Just this morning, Slack was down, and I had a realization—my team had no backup way to communicate. No email thread, no alternative chat, nothing. We were completely cut off, waiting for Slack to come back online.
It wasn’t always like this. When I first started as a developer, communication wasn’t centralized. Everyone had their own preferred chat app. AIM, Yahoo Messenger, Facebook Chat, MSN, Pidgin. It didn’t matter. I used the Empathy client on Ubuntu, juggling Bonjour and Yahoo seamlessly. If one service went down, we’d just switch to another without skipping a beat.
But today? That flexibility is gone. Chat protocols are a solved problem, yet we now live in the era of walled gardens. Every service is proprietary, locking users into closed ecosystems.
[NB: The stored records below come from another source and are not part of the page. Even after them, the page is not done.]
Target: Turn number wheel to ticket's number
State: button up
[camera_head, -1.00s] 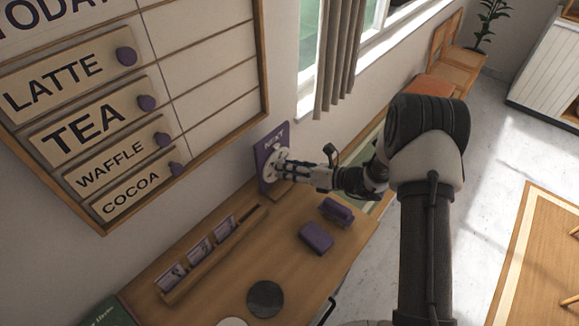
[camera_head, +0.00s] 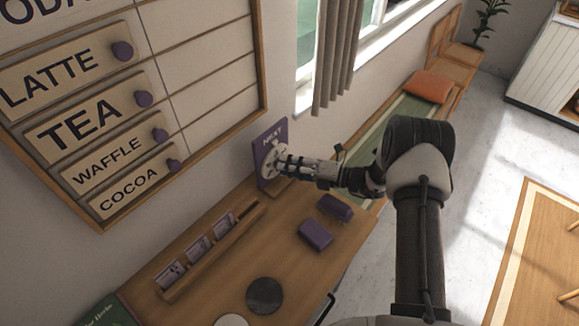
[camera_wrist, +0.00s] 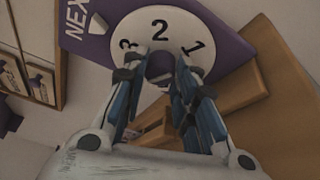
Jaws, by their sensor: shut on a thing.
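The purple NEXT board (camera_head: 258,138) stands upright at the back of the counter against the wall. It carries a white number wheel (camera_head: 265,156). In the wrist view the wheel (camera_wrist: 190,25) shows a 2 near the top, a 1 to its right and a partly covered digit, seemingly 3, to its left. A pale pointer (camera_wrist: 98,24) on the board is beside the wheel's left edge, nearest that covered digit. My gripper (camera_head: 284,162) is at the wheel, its fingers (camera_wrist: 160,72) shut around the dark central knob (camera_wrist: 159,62). I cannot make out a ticket's number.
A wooden rack (camera_head: 205,262) with several purple cards lies left on the counter. Two purple blocks (camera_head: 315,234) (camera_head: 335,207) and a dark disc (camera_head: 264,296) lie nearer. A menu board (camera_head: 205,60) hangs above; a curtain (camera_head: 338,50) hangs beside the window.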

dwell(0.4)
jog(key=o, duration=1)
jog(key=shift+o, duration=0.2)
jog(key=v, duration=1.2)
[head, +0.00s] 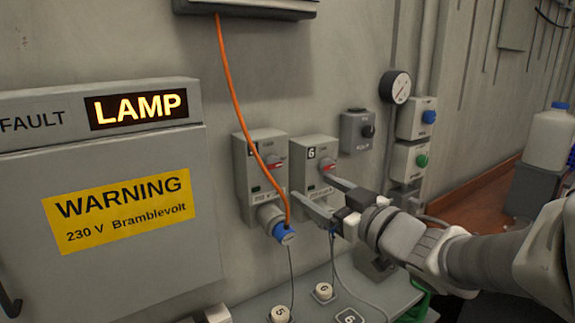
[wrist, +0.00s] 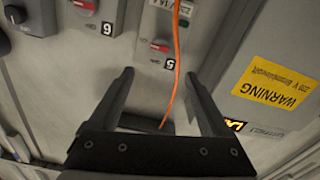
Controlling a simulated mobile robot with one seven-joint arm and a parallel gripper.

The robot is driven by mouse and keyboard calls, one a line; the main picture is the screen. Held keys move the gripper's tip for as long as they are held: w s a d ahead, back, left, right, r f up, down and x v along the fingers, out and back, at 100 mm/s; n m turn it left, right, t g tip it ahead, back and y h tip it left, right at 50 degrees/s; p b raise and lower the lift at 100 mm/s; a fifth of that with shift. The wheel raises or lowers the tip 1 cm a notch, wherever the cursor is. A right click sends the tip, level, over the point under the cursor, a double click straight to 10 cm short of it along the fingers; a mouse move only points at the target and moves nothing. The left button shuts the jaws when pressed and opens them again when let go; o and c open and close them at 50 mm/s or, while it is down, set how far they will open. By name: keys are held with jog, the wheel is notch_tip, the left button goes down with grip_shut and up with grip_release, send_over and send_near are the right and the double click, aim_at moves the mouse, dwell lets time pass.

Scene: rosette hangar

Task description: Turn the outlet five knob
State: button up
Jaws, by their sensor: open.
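Outlet five (head: 241,175) is the left grey wall box, its number partly behind the orange cable in the head view. Its red knob (head: 274,162) sits on the upper front; in the wrist view the knob (wrist: 160,47) shows beside the "5" label (wrist: 169,64), upside down. My gripper (head: 309,187) is open and empty, its fingers across the lower front of outlet six (head: 310,146) in the head view. In the wrist view the fingertips (wrist: 157,73) frame the outlet-five side, with the knob beyond them, apart from both fingers.
An orange cable (head: 235,100) hangs to a blue-ended plug (head: 284,234) under outlet five; it passes close to one finger in the wrist view. Outlet six's red knob (head: 328,166) is close by.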

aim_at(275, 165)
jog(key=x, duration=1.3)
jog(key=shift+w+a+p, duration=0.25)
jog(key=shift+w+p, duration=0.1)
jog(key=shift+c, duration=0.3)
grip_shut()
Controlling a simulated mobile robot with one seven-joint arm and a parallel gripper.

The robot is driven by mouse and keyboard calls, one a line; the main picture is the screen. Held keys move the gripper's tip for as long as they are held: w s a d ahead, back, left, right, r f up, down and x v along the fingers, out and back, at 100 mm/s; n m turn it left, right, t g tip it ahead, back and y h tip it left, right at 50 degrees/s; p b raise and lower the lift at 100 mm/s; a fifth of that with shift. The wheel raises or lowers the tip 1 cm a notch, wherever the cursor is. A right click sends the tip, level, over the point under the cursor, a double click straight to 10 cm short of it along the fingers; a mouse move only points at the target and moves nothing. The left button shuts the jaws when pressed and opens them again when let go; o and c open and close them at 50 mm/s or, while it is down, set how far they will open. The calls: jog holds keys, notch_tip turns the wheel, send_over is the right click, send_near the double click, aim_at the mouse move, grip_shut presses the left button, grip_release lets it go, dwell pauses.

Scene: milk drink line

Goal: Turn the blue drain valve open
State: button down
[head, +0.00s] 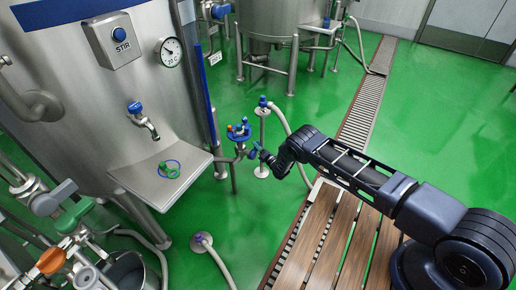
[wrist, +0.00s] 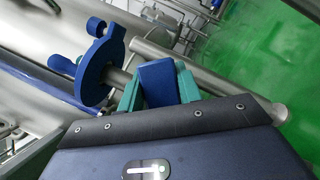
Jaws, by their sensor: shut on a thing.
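The blue drain valve's lever (wrist: 157,85) shows as a blue block between the two green fingers of my gripper (wrist: 158,88) in the wrist view. The fingers touch it on both sides, and my gripper is shut on it. In the head view my gripper (head: 258,151) is at the end of the pipe, right of the big steel tank, and the lever is small and mostly hidden there. A blue disc with rounded lobes (wrist: 97,68) sits on the pipe beside the lever, and it also shows in the head view (head: 238,132).
The steel tank (head: 85,90) carries a dial gauge (head: 171,52), a STIR button box (head: 114,40) and a blue-topped tap (head: 135,108) above a steel shelf (head: 140,178). A white hose (head: 296,140) stands behind my gripper. A slatted wooden platform (head: 318,235) lies below my arm.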

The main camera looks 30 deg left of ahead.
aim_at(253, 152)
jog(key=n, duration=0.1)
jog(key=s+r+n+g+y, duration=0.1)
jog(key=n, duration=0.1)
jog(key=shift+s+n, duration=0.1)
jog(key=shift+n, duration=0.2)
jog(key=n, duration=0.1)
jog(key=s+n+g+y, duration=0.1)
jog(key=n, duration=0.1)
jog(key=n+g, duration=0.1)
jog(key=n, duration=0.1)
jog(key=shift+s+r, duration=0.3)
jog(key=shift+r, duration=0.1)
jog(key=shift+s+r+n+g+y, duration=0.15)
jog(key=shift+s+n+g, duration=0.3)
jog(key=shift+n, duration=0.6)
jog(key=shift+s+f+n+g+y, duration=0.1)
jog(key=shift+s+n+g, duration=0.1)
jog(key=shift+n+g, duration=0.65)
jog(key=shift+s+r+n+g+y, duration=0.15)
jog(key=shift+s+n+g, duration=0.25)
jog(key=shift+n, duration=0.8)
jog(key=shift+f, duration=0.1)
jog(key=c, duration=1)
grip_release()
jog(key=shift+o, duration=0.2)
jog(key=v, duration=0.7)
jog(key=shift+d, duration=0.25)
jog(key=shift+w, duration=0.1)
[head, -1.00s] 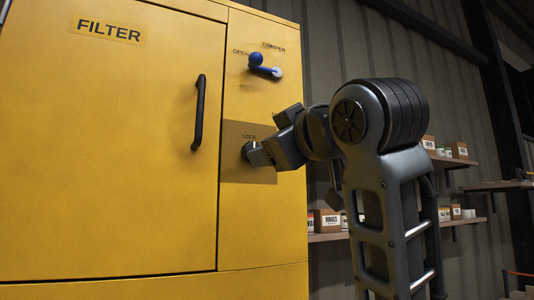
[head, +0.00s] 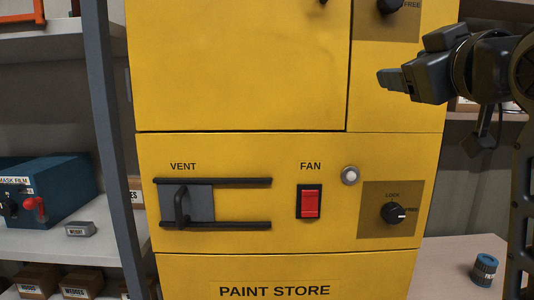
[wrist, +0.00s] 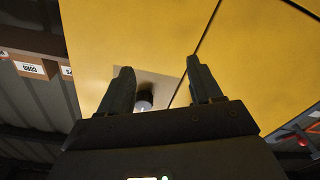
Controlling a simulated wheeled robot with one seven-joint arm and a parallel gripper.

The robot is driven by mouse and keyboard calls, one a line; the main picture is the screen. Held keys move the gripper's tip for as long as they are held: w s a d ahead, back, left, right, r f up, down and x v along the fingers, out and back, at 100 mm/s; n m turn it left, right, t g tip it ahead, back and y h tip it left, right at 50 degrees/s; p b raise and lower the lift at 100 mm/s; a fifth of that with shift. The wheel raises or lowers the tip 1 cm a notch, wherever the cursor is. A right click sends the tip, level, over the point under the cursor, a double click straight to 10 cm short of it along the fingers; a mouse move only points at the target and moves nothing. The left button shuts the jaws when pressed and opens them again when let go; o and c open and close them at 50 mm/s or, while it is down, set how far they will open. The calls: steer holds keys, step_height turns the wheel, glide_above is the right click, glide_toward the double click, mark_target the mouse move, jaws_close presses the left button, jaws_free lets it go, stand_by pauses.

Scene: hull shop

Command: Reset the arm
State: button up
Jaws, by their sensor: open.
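My gripper (head: 388,79) is at the upper right in the head view, in front of the yellow cabinet (head: 230,70) and just below the upper lock knob (head: 388,5). In the wrist view, my gripper (wrist: 160,85) has its two fingers apart with nothing between the tips. A dark knob (wrist: 145,99) on its plate shows beyond the fingers, apart from them. My arm reaches in from the right edge of the head view.
The cabinet's lower panel has a vent slide handle (head: 182,208), a red fan switch (head: 309,201), a round button (head: 350,175) and a lower lock knob (head: 394,213). Shelves with a blue film box (head: 62,190) stand left. A blue tin (head: 484,270) sits lower right.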

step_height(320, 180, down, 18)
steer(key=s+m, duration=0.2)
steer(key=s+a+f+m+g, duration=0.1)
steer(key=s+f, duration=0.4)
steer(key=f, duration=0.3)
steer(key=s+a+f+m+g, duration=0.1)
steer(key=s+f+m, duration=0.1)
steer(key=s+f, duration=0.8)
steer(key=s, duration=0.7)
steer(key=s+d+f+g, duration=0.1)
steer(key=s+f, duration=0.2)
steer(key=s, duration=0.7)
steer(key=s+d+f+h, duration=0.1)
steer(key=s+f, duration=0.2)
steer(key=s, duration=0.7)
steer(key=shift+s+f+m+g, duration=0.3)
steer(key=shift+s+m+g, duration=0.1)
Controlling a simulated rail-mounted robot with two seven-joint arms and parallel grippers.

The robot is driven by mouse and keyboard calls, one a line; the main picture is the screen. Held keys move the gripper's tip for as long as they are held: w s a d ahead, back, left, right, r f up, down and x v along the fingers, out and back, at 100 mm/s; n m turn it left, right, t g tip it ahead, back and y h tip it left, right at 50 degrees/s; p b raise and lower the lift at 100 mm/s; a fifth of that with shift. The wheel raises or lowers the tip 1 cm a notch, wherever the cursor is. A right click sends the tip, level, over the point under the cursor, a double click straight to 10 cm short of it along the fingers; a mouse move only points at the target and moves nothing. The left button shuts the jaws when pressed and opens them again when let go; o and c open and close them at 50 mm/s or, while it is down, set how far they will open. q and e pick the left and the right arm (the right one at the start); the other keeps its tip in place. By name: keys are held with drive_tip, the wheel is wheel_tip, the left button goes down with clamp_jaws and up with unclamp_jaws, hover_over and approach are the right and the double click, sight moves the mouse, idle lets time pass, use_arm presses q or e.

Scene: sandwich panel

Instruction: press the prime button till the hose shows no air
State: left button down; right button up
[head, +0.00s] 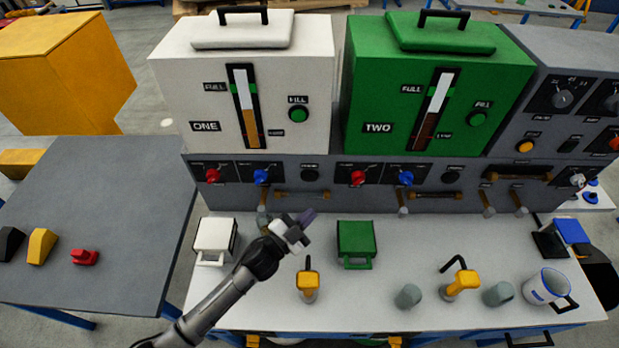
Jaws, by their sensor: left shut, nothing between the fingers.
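The grey panel (330,168) runs under two tanks. It carries red and blue knobs and, under each tank, a dark round button, one below tank ONE (310,175) and one below tank TWO (452,176). Their labels are too small to read, so I cannot tell which is the prime button. A brownish hose section (302,195) lies below the left button and another (436,195) below the right one; I cannot make out air in either. My left gripper (306,217) is shut and empty, in front of the panel below the left hose section, apart from the button. My right gripper is not in view.
White tank ONE (285,75) and green tank TWO (385,85) stand above the panel. On the white bench are a white box (214,238), a green box (356,242), yellow-topped tools (308,281), grey cups and a white mug (545,287). A grey table (110,200) stands left.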

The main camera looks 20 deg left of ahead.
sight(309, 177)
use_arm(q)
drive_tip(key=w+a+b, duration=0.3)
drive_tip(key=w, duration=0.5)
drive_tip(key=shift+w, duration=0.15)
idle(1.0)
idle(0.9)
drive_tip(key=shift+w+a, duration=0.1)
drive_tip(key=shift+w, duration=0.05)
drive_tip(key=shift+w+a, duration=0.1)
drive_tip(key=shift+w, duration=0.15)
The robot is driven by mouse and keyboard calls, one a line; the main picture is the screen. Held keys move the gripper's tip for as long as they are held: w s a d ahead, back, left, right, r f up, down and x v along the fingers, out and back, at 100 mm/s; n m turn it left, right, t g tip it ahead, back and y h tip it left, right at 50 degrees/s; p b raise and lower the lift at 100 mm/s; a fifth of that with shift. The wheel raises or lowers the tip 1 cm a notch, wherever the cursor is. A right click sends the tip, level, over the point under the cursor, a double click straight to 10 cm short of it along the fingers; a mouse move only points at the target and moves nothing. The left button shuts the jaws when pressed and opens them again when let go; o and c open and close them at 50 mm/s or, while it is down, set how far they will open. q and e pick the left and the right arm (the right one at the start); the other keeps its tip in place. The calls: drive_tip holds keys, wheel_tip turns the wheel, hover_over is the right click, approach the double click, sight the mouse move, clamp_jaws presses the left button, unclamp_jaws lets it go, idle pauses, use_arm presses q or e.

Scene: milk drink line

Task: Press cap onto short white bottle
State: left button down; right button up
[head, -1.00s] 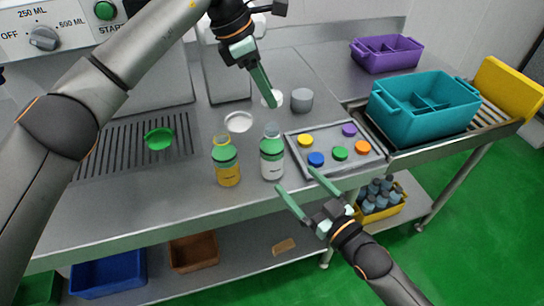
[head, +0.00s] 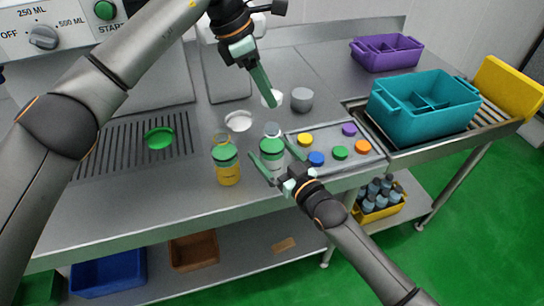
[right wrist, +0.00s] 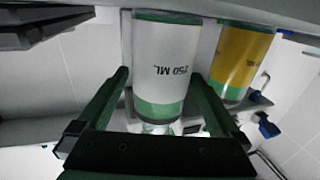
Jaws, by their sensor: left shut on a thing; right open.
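The short white bottle (head: 270,163) with a green band stands near the counter's front edge, its lower part partly hidden by my right gripper (head: 273,150). That gripper is open, with one finger on each side of the bottle. In the right wrist view the white bottle (right wrist: 163,55), marked "250 ML", appears upside down between the two fingers; I cannot tell whether they touch it. My left gripper (head: 268,94) is higher, over the back of the counter, shut on a small white round thing that looks like a cap (head: 277,98), partly hidden by the fingers.
A yellow bottle (head: 228,172) stands close to the left of the white one; it also shows in the right wrist view (right wrist: 240,58). A tray (head: 328,166) of coloured caps lies to the right. A grey cup (head: 302,100) and a white dish (head: 239,121) stand behind.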

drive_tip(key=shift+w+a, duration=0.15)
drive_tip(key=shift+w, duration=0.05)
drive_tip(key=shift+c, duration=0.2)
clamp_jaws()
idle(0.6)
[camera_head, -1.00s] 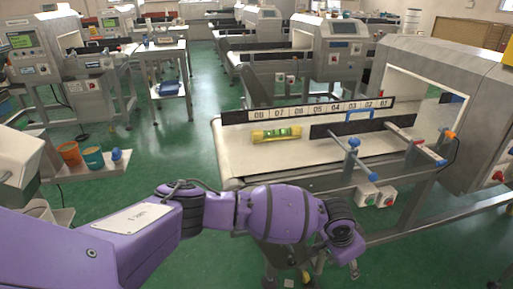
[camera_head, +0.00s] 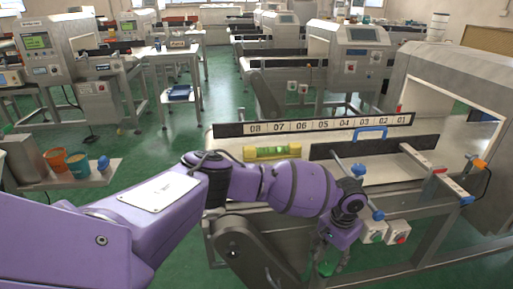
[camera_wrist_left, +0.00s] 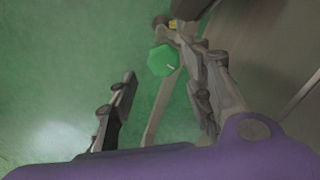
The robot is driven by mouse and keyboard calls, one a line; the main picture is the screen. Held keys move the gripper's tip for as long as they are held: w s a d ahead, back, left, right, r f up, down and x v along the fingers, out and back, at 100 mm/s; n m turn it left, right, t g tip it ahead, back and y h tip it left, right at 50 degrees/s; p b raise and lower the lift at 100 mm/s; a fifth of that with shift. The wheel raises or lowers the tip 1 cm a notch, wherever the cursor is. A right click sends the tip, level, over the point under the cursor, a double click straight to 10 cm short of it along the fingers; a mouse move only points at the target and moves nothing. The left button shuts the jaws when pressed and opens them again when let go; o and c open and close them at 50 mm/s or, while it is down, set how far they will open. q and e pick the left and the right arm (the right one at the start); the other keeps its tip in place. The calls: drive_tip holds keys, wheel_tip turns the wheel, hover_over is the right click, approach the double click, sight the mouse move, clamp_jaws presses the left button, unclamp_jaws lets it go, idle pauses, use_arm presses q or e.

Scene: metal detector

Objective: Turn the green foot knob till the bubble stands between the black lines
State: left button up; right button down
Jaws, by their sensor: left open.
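The yellow spirit level with a green vial (camera_head: 272,152) lies on the conveyor belt in the head view. Its bubble and black lines are too small to read. My left gripper (camera_head: 331,262) points down in front of the conveyor frame. The green foot knob (camera_head: 326,266) shows low by its fingers, partly hidden. In the left wrist view the green knob (camera_wrist_left: 163,60) is eight-sided with a small pale mark. My right gripper is not in view.
The conveyor (camera_head: 380,170) has a numbered strip (camera_head: 330,125), a black guide and side rods with blue knobs. A red-and-green button box (camera_head: 385,232) hangs beside my left wrist. The detector housing (camera_head: 450,90) stands at the right. Cups stand on a shelf (camera_head: 75,178) at the left.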

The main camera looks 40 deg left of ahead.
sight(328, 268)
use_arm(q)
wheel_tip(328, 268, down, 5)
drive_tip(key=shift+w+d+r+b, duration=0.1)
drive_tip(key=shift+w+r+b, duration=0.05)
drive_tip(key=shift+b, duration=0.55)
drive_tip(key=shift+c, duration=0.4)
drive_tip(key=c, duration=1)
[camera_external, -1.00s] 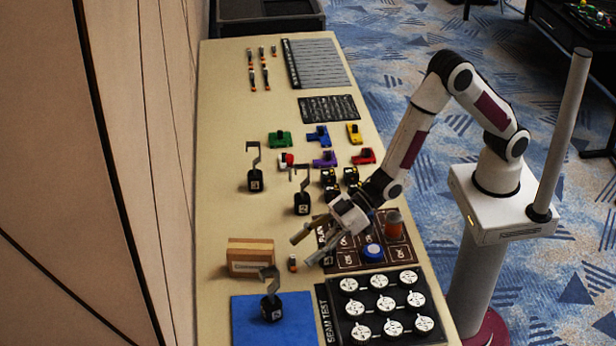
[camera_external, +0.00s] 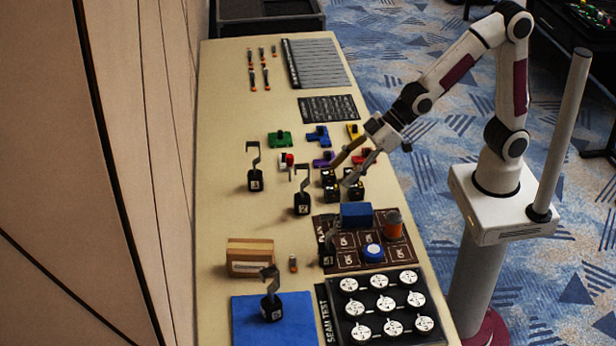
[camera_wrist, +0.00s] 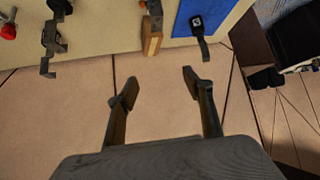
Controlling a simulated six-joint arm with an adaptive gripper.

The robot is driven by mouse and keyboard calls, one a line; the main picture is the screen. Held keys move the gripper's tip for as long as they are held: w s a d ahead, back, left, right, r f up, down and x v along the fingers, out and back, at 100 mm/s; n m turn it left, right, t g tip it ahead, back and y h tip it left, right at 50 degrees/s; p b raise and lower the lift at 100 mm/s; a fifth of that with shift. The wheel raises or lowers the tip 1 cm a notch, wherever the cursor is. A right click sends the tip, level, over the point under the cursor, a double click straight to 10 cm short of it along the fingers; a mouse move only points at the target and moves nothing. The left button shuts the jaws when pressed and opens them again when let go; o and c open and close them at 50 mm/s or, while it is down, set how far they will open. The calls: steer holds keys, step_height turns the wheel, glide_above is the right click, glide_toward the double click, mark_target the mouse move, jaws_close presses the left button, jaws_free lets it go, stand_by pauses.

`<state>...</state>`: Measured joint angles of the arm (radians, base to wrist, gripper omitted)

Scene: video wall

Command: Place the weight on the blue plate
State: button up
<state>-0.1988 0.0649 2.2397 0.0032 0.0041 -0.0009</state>
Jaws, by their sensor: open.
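A blue plate (camera_external: 243,328) lies at the table's near end, and a black hooked weight (camera_external: 271,308) stands upright on it. Both also show at the top of the wrist view: the plate (camera_wrist: 228,8) and its weight (camera_wrist: 197,27). Other black hooked weights stand off the plate: one farther back (camera_external: 255,180), one nearer the middle (camera_external: 302,205), and one by the brown board's left edge (camera_external: 327,256). My gripper (camera_external: 341,174) is open and empty, right of the middle weight and clear of the plate. Its spread fingers (camera_wrist: 158,86) show in the wrist view.
A wooden block (camera_external: 250,257) stands just behind the plate. A black tray of white discs (camera_external: 375,315) sits right of the plate. The table's left strip is mostly clear.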

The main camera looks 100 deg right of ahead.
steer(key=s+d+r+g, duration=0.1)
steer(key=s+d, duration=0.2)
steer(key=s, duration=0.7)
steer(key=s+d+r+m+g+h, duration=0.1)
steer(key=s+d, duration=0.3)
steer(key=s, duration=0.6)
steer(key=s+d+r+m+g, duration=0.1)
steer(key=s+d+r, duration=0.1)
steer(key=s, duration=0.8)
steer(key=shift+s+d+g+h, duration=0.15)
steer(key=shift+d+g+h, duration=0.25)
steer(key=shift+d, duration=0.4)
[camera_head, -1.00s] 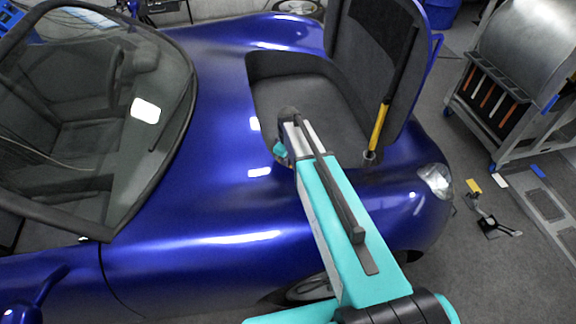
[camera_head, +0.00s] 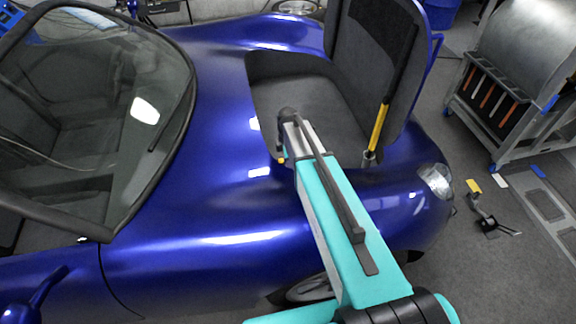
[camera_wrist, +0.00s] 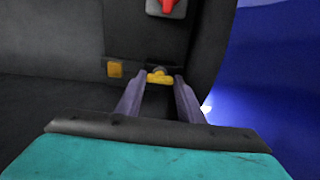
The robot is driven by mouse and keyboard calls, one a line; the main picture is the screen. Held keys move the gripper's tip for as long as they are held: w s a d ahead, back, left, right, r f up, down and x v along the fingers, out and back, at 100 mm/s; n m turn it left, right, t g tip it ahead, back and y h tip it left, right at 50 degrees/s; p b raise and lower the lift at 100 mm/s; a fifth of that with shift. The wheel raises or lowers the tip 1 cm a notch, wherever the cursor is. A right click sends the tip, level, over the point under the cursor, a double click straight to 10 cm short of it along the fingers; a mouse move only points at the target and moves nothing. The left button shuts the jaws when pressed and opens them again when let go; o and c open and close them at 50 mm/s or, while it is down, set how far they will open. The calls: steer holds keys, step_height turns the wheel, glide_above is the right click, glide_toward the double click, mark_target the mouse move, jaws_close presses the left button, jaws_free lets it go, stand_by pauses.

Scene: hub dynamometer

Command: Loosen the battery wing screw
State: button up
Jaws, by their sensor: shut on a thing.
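The battery wing screw (camera_wrist: 159,77) is a small yellow wing-shaped piece, seen in the wrist view at the tips of my fingers. My gripper (camera_wrist: 158,83) is shut on it, with one purple-grey finger on each side. In the head view my arm reaches over the blue car's front opening, and my gripper is largely hidden behind the arm. A small yellow-orange spot (camera_head: 281,160) shows beside the arm's end there. How far the screw is turned cannot be told.
A yellow block (camera_wrist: 115,69) sits left of the screw, and a red part (camera_wrist: 167,6) is above it. The blue car body (camera_head: 190,210) surrounds the opening. The raised hood (camera_head: 360,60) stands behind, with a black and yellow strut (camera_head: 380,125) beside my arm.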

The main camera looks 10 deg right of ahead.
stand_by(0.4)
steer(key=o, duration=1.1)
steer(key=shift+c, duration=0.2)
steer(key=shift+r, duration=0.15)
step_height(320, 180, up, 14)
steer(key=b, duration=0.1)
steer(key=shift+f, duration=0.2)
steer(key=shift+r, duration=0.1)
Just look at Apple, doing everything possible to keep iMessage from working with non-Apple devices.
Rather than just complaining about it, though, let this be a lesson: never put all your eggs in one basket. If your team relies entirely on a single communication tool, you’re setting yourself up for failure. Having a backup channel—even if it’s rarely used—ensures that when an outage happens, you’re not left scrambling.
So take a few minutes today to set up an alternative. Your future self will thank you when Slack (or Teams, or Discord) inevitably goes down again.